Étape 3 : Appliquer la formule
Nous avons tous les ingrédients. Appliquons la formule de Burnside : $$ |X/G| = \frac{1}{|G|} \left( |X^{R_0}| + |X^{R_{90}}| + |X^{R_{180}}| + |X^{R_{270}}| \right) $$ $$ |X/G| = \frac{1}{4} (16 + 2 + 4 + 2) = \frac{24}{4} = 6 $$ Conclusion : Il existe exactement 6 façons distinctes de colorier les sommets d’un carré avec deux couleurs, à rotation près.

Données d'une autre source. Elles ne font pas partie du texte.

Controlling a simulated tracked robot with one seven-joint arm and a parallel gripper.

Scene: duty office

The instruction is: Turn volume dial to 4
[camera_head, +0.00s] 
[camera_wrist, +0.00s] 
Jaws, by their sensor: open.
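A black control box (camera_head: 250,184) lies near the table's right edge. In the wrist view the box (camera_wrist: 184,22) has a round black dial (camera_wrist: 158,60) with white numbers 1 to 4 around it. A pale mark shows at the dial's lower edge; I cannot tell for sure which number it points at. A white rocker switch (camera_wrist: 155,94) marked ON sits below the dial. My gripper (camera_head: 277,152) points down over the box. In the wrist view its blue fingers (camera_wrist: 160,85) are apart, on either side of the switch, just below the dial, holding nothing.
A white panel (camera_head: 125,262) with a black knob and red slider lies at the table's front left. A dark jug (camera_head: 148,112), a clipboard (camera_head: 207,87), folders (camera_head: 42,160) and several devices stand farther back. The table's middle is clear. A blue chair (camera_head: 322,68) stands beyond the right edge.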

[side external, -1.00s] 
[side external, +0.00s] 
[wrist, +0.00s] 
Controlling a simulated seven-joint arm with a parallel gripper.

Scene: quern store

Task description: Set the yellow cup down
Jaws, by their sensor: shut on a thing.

Conclusion : Un Outil Puissant
La formule de Burnside est un exemple spectaculaire de la manière dont la théorie abstraite des actions de groupe peut être appliquée pour résoudre des problèmes de dénombrement concrets. Elle fournit une méthode systématique qui évite les doubles comptages fastidieux. Cette formule est la base d’un résultat encore plus général et puissant, le théorème de l’énumération de Pólya, qui permet non seulement de compter le nombre de configurations, mais aussi de les classer selon leurs propriétés (par exemple, combien de colliers ont 3 perles rouges et 2 perles bleues).